Eu também sonho às vezes com uma escrita que fosse só palavras, sem convenções gráficas. Mas a escrita é toda ela convenção; e logo vejo que há sinais gráficos a menos e não a mais. Eu por mim inventaria mais quatro ou cinco: para a falsa exclamação, para a pergunta interrompida, para a dúvida afirmativa, para a frase incompleta —
[do Público]
5 thoughts to “Bom! Bonito! Barato!”
Calvinismo? Não sei como escreveu o próprio Calvin, mas acho que, por exemplo, o Calvinista John Milton usou os adjectivos e frases compridas muito bem, e não há falta destas coisas na literatura escocês.

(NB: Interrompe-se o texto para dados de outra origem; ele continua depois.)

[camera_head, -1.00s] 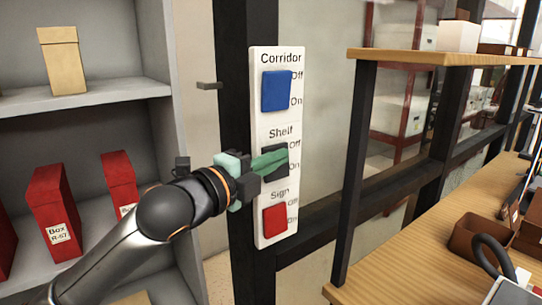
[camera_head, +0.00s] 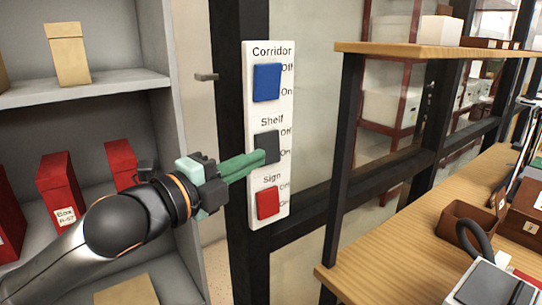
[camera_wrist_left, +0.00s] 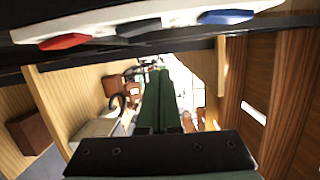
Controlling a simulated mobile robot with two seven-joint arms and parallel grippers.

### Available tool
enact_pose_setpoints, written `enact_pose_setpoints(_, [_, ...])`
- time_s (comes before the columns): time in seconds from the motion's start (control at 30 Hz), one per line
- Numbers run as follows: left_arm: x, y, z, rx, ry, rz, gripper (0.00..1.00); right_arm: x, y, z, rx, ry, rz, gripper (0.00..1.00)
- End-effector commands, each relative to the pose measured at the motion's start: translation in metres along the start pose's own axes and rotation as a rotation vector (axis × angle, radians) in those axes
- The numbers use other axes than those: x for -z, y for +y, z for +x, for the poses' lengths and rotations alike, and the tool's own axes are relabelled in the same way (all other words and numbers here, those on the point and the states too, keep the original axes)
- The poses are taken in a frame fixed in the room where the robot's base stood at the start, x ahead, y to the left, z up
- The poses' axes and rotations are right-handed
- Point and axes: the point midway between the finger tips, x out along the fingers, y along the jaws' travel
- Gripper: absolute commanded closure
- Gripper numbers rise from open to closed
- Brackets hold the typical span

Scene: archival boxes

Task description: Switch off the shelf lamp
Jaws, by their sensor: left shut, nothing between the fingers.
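A white switch panel (camera_head: 254,110) is fixed to a dark post. Its middle rocker, the dark Shelf switch (camera_head: 268,142), has "Off" by its upper end and "On" by its lower end; I cannot tell which way it is tipped. My left gripper (camera_head: 264,158) is shut and empty, with its green fingertips at the lower left of this switch; contact is unclear. In the left wrist view the shut fingers (camera_wrist_left: 158,76) show below the panel's edge, with the dark switch (camera_wrist_left: 138,27) at the top. My right gripper is not in view.
The blue Corridor switch (camera_head: 267,82) sits above and the red Sign switch (camera_head: 268,203) below, close to the fingers. A grey shelf unit (camera_head: 95,93) with red boxes (camera_head: 63,184) stands left. A wooden shelf (camera_head: 450,52) and desk (camera_head: 400,255) are at right.

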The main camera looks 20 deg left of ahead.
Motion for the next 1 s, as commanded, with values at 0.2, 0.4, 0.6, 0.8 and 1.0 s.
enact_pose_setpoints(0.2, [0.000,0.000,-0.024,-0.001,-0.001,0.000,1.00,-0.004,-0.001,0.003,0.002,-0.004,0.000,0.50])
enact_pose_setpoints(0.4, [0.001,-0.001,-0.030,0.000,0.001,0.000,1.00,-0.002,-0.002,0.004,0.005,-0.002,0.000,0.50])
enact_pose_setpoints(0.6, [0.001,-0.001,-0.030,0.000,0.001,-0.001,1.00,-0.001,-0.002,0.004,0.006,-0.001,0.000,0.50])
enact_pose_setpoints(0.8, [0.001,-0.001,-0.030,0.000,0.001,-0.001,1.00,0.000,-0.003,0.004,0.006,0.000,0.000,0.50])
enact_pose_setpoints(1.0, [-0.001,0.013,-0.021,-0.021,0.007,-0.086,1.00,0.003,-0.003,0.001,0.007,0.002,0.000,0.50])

Estou inteiramente de acordo. Mas há um mas… Não há sempre? Infelizmente, conheço demasiados estudantes de doutoramento que não sabem escrever uma frase, simples ou complicada. E ai’ as frases “sofisticadas” parecem muito piores. Mas é verdade, é um problema de escrita em geral, não de frases curtas ou longas.
Cumprimentos.
Os preconceitos são sempre patéticos.
O que o Rui escreve é poesia. Parabéns!
Pois eu cá gosto de pontos de exclamação, de interrogação, de reticências… de palavras compridas, curtas ou inventadas, porque às vezes as que temos não servem e o que interessa realmente é a precisão com que usando-as nos exprimimos.